A lot of focus has been put upon Ryzen 7’s inability to deliver Intel-beating in-game framerates. If you want to use a processor exclusively for gaming then the Ryzen 7 1700X (or any 8-core, 16 thread processor for that matter) will be a less than ideal purchase. Much like Intel’s Broadwell-E processors, it just doesn’t attain the necessary clock speeds or IPC rates. However, if you are looking for a CPU that pulls double duty in workstation and gaming situations then look no further. Other claims like improper thread scheduling leading to fixable performance deficiencies are simply red herrings and in their latest community update, AMD agrees.

Regardless of snake oil peddlers who say otherwise, that situation will likely remain in place for the foreseeable future even as more games transition to DX12. While Microsoft’s latest API has the ability to stream information towards many concurrent CPU threads, it also allows several typically CPU-bound tasks to be easily taken over by the much faster GPU compute engine. By shunting in-game features like particle effects, physics calculations, and other elements towards the graphics cores, x86 processing loads can be effectively reduced. Thus lower core count processors can do more with less while these massively endowed layouts start to look excessively ponderous.

With that being said, extra cores and threads may be beneficial for certain games, especially those which require a large amount of concurrent calculations for AI. Good examples of that would be games like Sega’s Total War series and Ashes of the Singularity, both of which feature massive armies battling across large territories.

How many threads will ultimately prove to be optimal for those situations? There’s no way to tell right now but if I had to gaze into my crystal ball, 8-12 threads on a high speed architecture would likely be beneficial in some cases. This seems to mesh well with the narrative of AMD’s most ardent defenders but it once again puts us into a never-never land of long term hypothetical situations and nebulous execution dates. In plain English that translates to: we’re grasping at straws now.

As we get through these reviews, remember the current crop of Zen-based processors is just the tip of a very extensive iceberg and you can’t judge their performance in certain applications –particularly games- by looking solely at the Ryzen 7 results. There are upcoming Ryzen 5 and Ryzen 3 derivatives that will (hopefully) boast the higher clock speeds which today’s games require for optimal performance.

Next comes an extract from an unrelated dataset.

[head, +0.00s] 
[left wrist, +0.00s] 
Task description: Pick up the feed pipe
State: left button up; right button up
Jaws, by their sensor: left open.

As for the Ryzen 7 1700X, it is a very well rounded and efficient processor for people who need great multi threaded performance. It also has absolutely no problems subbing in as a very good gaming CPU if the situation calls for it. In my opinion the $100 saved versus AMD’s own 1800X relative to the insignificant performance difference makes it infinitely more appealing. And against Intel? Well, the 1700X just points out once again how overpriced the current Broadwell-E CPU’s really are.

Answering the SMT Question

Right before the Ryzen 7 1800X launched I received an email from AMD saying in-game performance could improve if SMT was turned off. The irony of AMD’s directive wasn’t lost on anyone here at HWC due to the fact that disabling SMT in an effort to boost performance has long been a tool in tweakers’ pockets. This has been the case ever since the advent of Intel’s Hyper-Threading technology. Granted, disabling SMT is completely unrealistic for most end users and it effectively turns off one of the primary selling points of Ryzen 7 but it also brought up a good question: would Ryzen benefit more than Intel’s processors if their version of SMT was turned off?

The answer to that question is “sort of”. With SMT off almost every single game in this review (other than Battlefield 1) saw framerate boosts which ranged from infinitesimal to moderate. In no circumstance would those increases actually be noticeable to the naked eye though. On the flip side of the coin many real world benchmarks naturally benefit from SMT, though to varying degrees.

It needs to be mentioned that every single benefit Ryzen 7 has without SMT was mirrored by the i7-6900K with its own Hyper-Threading disabled. One interesting result of this testing was Ryzen 7’s SMT scaling beating the Broadwell-E; turning on Simultaneous Multithreading typically led to larger gains than Hyper-Threading. It looks like AMD’s version is simply more efficient than Intel's older architecture. How does it fare against the improvements baked into Skylake and Kaby Lake? That's a question best left to another article.